Complex social and historical processes such as the integration of the world economy under the European empires of the 19th and 20th centruries are reduced to crude and simplistic narratives about "rigging markets" and "plundering virgin territories", which do little to illuminate these issues for the reader or shed light on today's world.

The analysis is rather unbalanced - there is little discussion of the potential strengths enjoyed by the developed world, or the (huge) problems likely to be faced by the emerging powers as they trash their environments and fail to evolve stable political and social structures.

The author talks about the insufficiency of pure quantitative economics and advocates a return to 'political economy', but there is little effort to actually achieve this in this volume, there is no substantial social, political or historical context offered for the economic developments Mr King describes.

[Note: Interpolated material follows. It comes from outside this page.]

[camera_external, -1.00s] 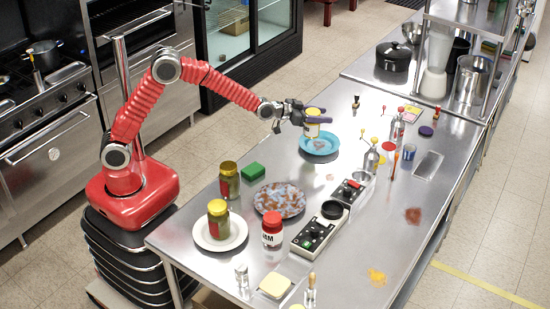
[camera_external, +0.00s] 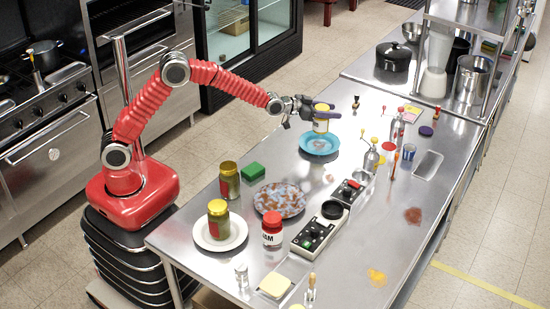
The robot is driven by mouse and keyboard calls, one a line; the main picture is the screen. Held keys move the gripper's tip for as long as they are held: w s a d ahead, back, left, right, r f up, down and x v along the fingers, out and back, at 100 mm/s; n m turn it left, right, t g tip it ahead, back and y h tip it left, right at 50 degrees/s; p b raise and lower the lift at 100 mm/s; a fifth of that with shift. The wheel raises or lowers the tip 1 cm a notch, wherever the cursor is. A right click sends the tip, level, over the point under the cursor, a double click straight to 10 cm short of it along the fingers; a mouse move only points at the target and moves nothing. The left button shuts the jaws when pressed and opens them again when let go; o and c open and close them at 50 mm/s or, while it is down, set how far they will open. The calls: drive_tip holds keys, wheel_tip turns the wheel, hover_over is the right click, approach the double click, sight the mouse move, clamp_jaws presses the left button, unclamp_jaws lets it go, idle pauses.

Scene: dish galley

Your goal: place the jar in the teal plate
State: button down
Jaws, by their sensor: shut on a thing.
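The teal plate (camera_external: 319,146) lies on the steel table toward its far side. My gripper (camera_external: 322,110) is shut on a jar (camera_external: 321,125) with a yellow lid and pale body. It holds the jar upright above the teal plate. The jar's lower end overlaps the plate's far part in the picture; I cannot tell whether it touches. The gripper fingers hide part of the jar's upper side.
A white plate (camera_external: 241,232) holds a yellow-lidded jar (camera_external: 218,219). Another jar (camera_external: 229,180), a green sponge (camera_external: 252,171), a patterned plate (camera_external: 279,200) and a red-lidded jar (camera_external: 272,232) stand nearer. Bottles (camera_external: 371,158) stand right of the teal plate.

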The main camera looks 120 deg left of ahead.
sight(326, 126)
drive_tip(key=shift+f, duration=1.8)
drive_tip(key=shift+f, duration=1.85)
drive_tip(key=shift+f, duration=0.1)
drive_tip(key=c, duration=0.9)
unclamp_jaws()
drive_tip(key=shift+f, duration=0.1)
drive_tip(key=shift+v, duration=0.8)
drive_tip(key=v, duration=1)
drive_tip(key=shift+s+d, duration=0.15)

Worst of all, the reader can't help but detect a smug and complacent ambivalence, or even a favouritism - perhaps shared by HSBC, his employer - towards the development model pioneered by the P.R. China ("the envy of the world" in the words of Michael Geoghegan, HSBC CEO) and subsequently refined by their friends in North Korea, Myanmar, Iran and Uzbekistan.

The scientific, social, economic and intellectual achievements of Japan and the West are dismissed as merely the ill-gotten spoil of 'rent-seeking workers in the developed world', yet without copying and often stealing the intellectual property of our societies, and without the investment foreign corporations have provided, China would still be the famine-stricken basket case it was 50 years ago.

The book ends with a slight discussion, lasting for no more than a handful of brief pages, of the possible choices open to the developed world. Like many academic or professional economists, safe and sound in tenured university posts or lucrative positions in the major banks, the author expresses the pious hope that western governments will not seek to protect ordinary citizens, and maintain their faith in the tenets of the free trade gospel.

The author deplores the possibility that the US and the EU could - as Japan has done in recent years, not without some success - turn inwards, embrace a slower rate of growth, and focus on developing their own peoples and societies. There is a vague comment about the populist Smoot-Hawley Trade Tariff being enacted against the views of economists in the 1930s, with the inference that the academic views of those in Finance should trump all else. So thats that argument settled then. After all, we are only their constituents - why listen to us? Clearly, the overriding priority for the EU, the US and Japan should be to maintain employment and social stability in China.

You get the feeling the author thinks that the security of east Asia, and the Straits of Hormuz and Malacca, are safer in the hands of Pyongyang and Beijing than they are in the hands of Washington. Is this not a little naive?

How can the West accept a diminshed role in world affairs - as the author recommends - when its competitors are generally criminal and corrupt dictatorships that see nothing amiss in a regime starving its own people on a massive scale (North Korea), let alone acknowledge their wider international responsibilities to promote good governance and cooperation across the world.

I'm not an economist or a historian but I thought this book was pretty poor.